Mais l’un ne remplace pas l’autre pour autant, et internet, au-delà des réseaux sociaux, a profondément bouleversé le rapport au savoir. Tout le monde peut, par exemple, prendre connaissance de l’attaque du Golfe du Tonkin en quelques minutes en utilisant Google, là où, au XXe siècle, cela demandait des recherches qui pouvait s’avérer longues et fastidieuses, ce qui enfonce encore un peu plus l’efficacité du système politico-médiatique théorisé par Bernays.
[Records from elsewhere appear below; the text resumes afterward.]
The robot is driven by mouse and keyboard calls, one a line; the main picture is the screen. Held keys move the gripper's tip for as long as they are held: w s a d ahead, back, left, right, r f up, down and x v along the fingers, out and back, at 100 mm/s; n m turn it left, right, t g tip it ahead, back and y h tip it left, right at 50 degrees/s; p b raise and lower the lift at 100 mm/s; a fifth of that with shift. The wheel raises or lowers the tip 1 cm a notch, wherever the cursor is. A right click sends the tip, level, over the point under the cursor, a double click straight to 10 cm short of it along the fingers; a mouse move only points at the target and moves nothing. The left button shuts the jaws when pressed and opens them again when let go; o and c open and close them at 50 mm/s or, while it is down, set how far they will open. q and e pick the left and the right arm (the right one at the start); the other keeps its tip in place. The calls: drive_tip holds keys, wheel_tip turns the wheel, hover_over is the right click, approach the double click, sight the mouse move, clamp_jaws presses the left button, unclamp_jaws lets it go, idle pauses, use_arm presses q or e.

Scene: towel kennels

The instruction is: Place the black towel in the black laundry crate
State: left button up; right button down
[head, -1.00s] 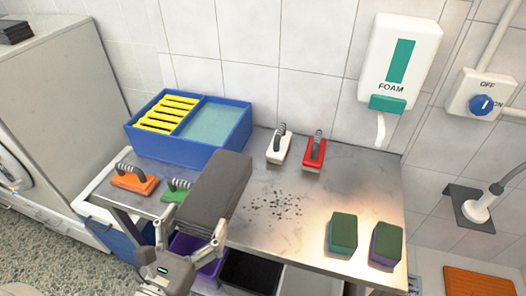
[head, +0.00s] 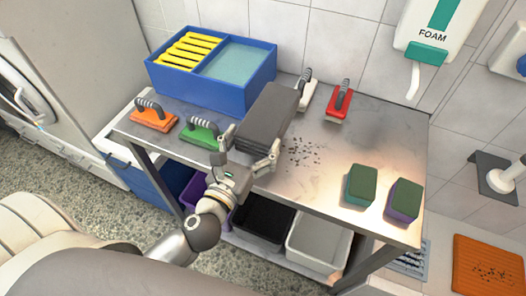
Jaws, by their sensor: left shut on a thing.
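The black towel (head: 268,118) is a folded dark grey block in the head view. My left gripper (head: 249,152) is shut on its near end and holds it over the metal table. I cannot tell whether the towel touches the tabletop. The black laundry crate (head: 264,222) stands on the lower shelf under the table, between a purple crate and a white one. The table edge and my left arm hide part of it. My right gripper is not in view.
The metal table (head: 330,150) carries a blue divided tub (head: 208,84), orange (head: 154,115), green (head: 201,132), white (head: 305,92) and red (head: 339,103) brushes, and two sponges (head: 361,186). A purple crate (head: 207,196), white crate (head: 318,241) and blue crate (head: 171,182) stand below.

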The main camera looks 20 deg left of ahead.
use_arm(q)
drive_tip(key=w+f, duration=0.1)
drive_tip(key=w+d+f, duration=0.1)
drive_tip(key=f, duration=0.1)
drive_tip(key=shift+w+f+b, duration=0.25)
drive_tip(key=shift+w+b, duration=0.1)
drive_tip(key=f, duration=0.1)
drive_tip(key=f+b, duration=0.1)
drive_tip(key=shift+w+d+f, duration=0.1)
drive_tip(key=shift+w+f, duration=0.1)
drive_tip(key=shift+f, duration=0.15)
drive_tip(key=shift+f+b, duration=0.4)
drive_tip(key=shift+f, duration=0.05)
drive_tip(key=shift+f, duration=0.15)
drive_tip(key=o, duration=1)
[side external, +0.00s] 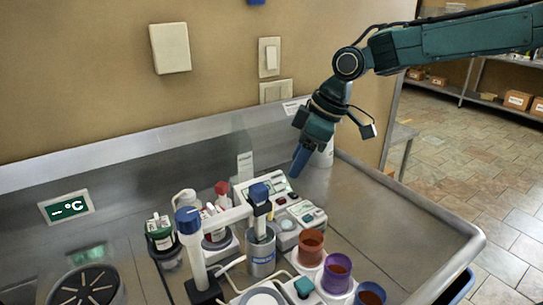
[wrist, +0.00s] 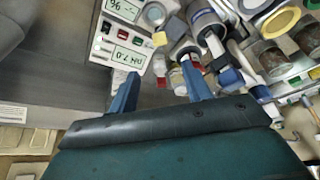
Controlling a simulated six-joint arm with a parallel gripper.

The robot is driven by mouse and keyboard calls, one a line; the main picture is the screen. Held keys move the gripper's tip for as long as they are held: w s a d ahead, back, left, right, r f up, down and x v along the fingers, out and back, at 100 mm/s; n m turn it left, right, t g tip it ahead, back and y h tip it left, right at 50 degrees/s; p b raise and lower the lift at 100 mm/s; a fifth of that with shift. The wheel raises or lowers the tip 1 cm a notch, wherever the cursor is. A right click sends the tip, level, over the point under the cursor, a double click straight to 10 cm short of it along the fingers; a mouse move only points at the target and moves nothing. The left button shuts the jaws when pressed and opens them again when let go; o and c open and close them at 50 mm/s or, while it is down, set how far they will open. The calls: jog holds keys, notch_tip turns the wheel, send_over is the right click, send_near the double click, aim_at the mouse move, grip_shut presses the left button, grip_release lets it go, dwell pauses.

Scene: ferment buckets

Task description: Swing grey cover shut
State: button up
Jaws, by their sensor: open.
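My gripper (side external: 300,161) hangs from the upper right, above the back of the metal bench and apart from the items below. In the wrist view its two blue fingers (wrist: 160,88) are spread with nothing held between them. I cannot tell for certain which part is the grey cover. A grey cylindrical vessel (side external: 261,252) stands nearer the camera, under a blue-capped stirrer head. An upright light grey plate (side external: 245,166) stands behind the instruments.
A white stand with a blue cap (side external: 190,222) and a horizontal arm rises at the front left. Orange and purple cups (side external: 337,271) stand at the front right. A pH meter (wrist: 125,52) shows in the wrist view. The right side of the bench (side external: 400,225) is clear.

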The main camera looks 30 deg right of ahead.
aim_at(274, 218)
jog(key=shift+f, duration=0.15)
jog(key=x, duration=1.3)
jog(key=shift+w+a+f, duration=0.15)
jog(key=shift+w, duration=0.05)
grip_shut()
Le déplacement du champ de la propagande sur le terrain des médias sociaux a par ailleurs mondialisé le problème, et il est courant que les nations interfèrent dans l’opinion publique d’autre nations : ce qui était complexe, long et coûteux au siècle dernier devient instantané et à la portée d’un nombre considérable d’acteurs, étatiques comme privés. Les réseaux sociaux ont pour ainsi dire abaissé la barrière à l’entrée de la propagande, aujourd’hui à la portée d’acteurs disposant de très peu de moyens. 

C’est à cette problématique que doivent répondre désormais les régimes politiques qui en occident peinent à trouver des solutions qui ne mettent pas en péril un contrat social basé sur le sentiment des populations de vivre en démocratie.